The Thompson Township teen never regained consciousness and passed away three weeks later.
Swan’s death went unsolved until a random investigation during a July 2012 burglary in Montville Township gave Geauga County Sheriff’s Office detectives a break in the case.
That investigation led detectives to charge Boone and Plottke, 26, also of Rome, Ohio, in connection with Swan’s death. They were both indicted on the third anniversary of the incident.
During Boone’s Dec. 20 sentencing in Geauga County Common Pleas Court Judge Forrest Burt’s courtroom, Boone’s brother, Mitchal Boone, showed up as well as his father.
Mitchal has been “a concern” for law enforcement officials for some time, Flaiz said.
“I was surprised he showed up, but I had talked to the sheriff about it extensively and Lt. (Scott) Niehus — because of their concerns about the Boone family and just in general, some of the characters that they’ve hung around with over the years — these guys, this crew, the lieutenant put together a security plan and we not only had a strong showing in the courtroom, but we also had several other law enforcement officers stationed around the courthouse,” Flaiz said. “That was concerning. Obviously, I’ve had to deal with some pretty bad people this past year, but that part was a little unsettling … the deputies felt strong enough that they had to walk me back to my office — you know, that’s unsettling.”
Other than the Chardon shooting case, this one has required the “highest security” they’ve had in the courthouse in the last year, he said.
“I was surprised that Boone’s father and his brother did come to court. And there’s some real concerns in this case, we’ve had some witness intimidation, we’ve had witness intimidation through the (Geauga County) Maple Leaf’s Facebook page,” Flaiz said. “And then there was another incident where one of the witnesses was intimidated, who lives out of county, that we’re still investigating that was a pretty significant incident. So, there’s some real concern there.”
Officers of the court were not immune to what might have been.
He added, “It was interesting because, that’s the first time I’ve ever had to have deputies escort myself and (assistant county Prosecutor Nick Burling) across the street because Boone’s brother was driving around the courthouse after the sentencing.”
In addition to the perceived dangers surrounding the case, it had been cold with no concrete leads for three years before ultimately unveiling there was no known relationship between Boone, Plottke and Swan, Flaiz said. That fact alone makes the situation harder in some ways.
“It’s interesting because, I think, I know from talking to (Swan’s parents, Christina and Bill), in one sense, there’s some satisfaction, at least knowing what happened. I mean, losing your son that way and having no idea what happened … but with them, they don’t like the word ‘closure’ and I really understand their perspective because they now have this piece of the puzzle, but the fact is it was this random, senseless killing,” Flaiz explained. “It’s almost like, finding that out, I think, in a way, is worse for them than even the unknown. To not know who killed your son is one thing, but then to find out that he was just randomly and senselessly taken from you. I can’t even imagine how they feel.”

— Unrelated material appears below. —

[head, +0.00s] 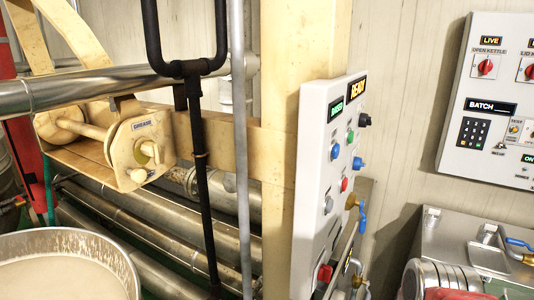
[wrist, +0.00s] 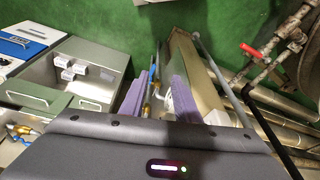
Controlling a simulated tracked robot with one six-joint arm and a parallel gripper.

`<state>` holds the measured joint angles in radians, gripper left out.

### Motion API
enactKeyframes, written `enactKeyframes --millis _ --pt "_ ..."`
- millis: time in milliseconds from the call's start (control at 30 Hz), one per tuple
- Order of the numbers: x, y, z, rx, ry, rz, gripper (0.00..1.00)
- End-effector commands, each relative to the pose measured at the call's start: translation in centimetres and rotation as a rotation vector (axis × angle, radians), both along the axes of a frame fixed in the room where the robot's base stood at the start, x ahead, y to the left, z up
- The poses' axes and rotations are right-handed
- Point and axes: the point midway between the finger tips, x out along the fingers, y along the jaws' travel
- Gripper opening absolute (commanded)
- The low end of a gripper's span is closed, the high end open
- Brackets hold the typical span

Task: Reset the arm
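My gripper (wrist: 157,84) shows in the wrist view, with two purple fingers standing well apart. No object is held between them. Beyond the gap I see a pale beam, a grey bar and a small blue-handled part. The dark housing of my gripper, with a small lit display, fills the bottom of that view. I cannot make out my gripper in the head view.
The head view shows a tilted control panel (head: 323,185) with knobs, a wall panel (head: 490,110), a black upright rod (head: 200,190), a kettle (head: 118,250) and pipes. The wrist view shows a grey-green open box (wrist: 95,60) and a red-handled valve (wrist: 252,51).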

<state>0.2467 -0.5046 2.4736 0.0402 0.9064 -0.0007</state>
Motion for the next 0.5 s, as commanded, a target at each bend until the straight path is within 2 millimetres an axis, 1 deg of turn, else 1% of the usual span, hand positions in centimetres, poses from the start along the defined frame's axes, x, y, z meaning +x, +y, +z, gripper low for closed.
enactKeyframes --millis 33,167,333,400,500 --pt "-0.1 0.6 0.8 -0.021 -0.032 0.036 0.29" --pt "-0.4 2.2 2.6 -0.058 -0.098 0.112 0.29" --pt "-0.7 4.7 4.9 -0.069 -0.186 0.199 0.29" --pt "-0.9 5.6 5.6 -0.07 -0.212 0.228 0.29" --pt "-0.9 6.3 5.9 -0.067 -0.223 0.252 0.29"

Before Burt sentenced Boone to 15 years to life in prison and 36 months for tampering with evidence — which was filed because Boone admitted to disposing of the truck and pipe shortly after the incident — he gave Boone a chance to make a statement to the Swan family.
“I would just like to apologize for what I’ve done, taking Dan’s life, and if I wouldn’t have been out that night, Dan would still be here with us today,” Boone said, according to the court transcript.
Christina — who, along with her husband and family, has described her son as having a dry sense of humor and being “kind-hearted and compassionate” — talked about how he made her breakfast in the morning, how he wanted to pursue a career in which he hoped to help people, and how honest he was.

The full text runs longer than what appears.